Drake's misunderstanding of the Indian ceremony would be comical if it were not that later historians have solemnly argued whether an act of possession by a pirate should hold good in international law.
On the 23d of July the English pirate bade farewell to the Indians. As he looked back from the sea, they were running along the hilltops burning more of the fires which he thought were sacrifices.
Following the chart taken from the Spanish ship, Drake steered for the Philippines, thence southward through the East Indies to the Indian Ocean, and past Good Hope, back to Plymouth, where he came to anchor on September 26, 1580. Bells were set ringing. Post went spurring to London with word that Drake, the corsair, who had turned the Spanish world upside down, had come home. For a week the little world of England gave itself up to feasting. Ballads rang with the fame of Drake. His name was on every tongue. One of his first acts was to visit his old parents. Then he took the Golden Hind round the Channel to be dry-docked in Deptford.
For the once, the tactful Queen was in a quandary. Complaints were pouring in from Spain. The {166} Spanish ambassador was furious, and presented bills of sequestration against Drake, but as the amount sequestered, pending investigation, was only fifty-six thousand pounds, one may suspect that Elizabeth let Drake protect in his own way what he had taken in his own way. For six months, while the world resounded with his fame, the court withheld approval. Jealous courtiers "deemed Drake the master thief of the unknown world," till Elizabeth cut the Gordian knot by one of her defiant strokes. On April 4 she went in state to dine on the Golden Hind, to the music of those stringed instruments that had harped away Drake's fear of death or devil as he ploughed an English keel round the world. After the dinner, she bade him fall to his knees and with a light touch of the sword gave him the title that was seal of the court's approval. The Golden Hind was kept as a public relic till it fell to pieces on the Thames, and the wood was made into a memorial chair for Oxford.

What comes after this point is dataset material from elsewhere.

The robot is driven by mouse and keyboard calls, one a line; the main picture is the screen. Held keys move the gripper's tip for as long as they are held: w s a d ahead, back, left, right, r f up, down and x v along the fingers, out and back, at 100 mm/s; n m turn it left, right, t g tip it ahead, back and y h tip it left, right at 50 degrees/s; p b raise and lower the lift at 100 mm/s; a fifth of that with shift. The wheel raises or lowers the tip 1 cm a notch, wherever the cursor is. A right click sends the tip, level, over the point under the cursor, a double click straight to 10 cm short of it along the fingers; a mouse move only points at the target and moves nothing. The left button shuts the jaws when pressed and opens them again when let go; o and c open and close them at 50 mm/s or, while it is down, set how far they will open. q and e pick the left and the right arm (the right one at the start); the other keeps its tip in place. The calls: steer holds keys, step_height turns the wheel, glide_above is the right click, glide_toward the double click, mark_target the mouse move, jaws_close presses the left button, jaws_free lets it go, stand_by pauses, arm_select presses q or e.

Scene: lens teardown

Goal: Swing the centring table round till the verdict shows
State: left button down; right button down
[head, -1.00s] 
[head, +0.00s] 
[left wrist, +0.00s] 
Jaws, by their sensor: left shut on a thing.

[Illustration: The Silver Map of the World. Both sides of a medal struck off at the time of Drake's return to England, commemorating his voyage around the world. The faint dotted line shows the course sailed by him in the Golden Hind.]
After all the perils Drake saw in the subsequent war—Cadiz and the Armada—it seems strange that he should return to the scene of his past exploits to die. He was with Hawkins in the campaign of 1595 against Spain in the New World. Things had not gone well. He had not approved of Hawkins's plans of attack, and the venture was being bungled. Sick of the equatorial fever, or of chagrin from failure, Drake died off Porto Bello in the fifty-first year of his age. His body {167} was placed in a leaden coffin, and solemnly committed to that sea where he had won his first glory.[11]
[1] This is but a brief epitome of the Spaniard's swelling words. Only the Heavens above were omitted from Spain's claim.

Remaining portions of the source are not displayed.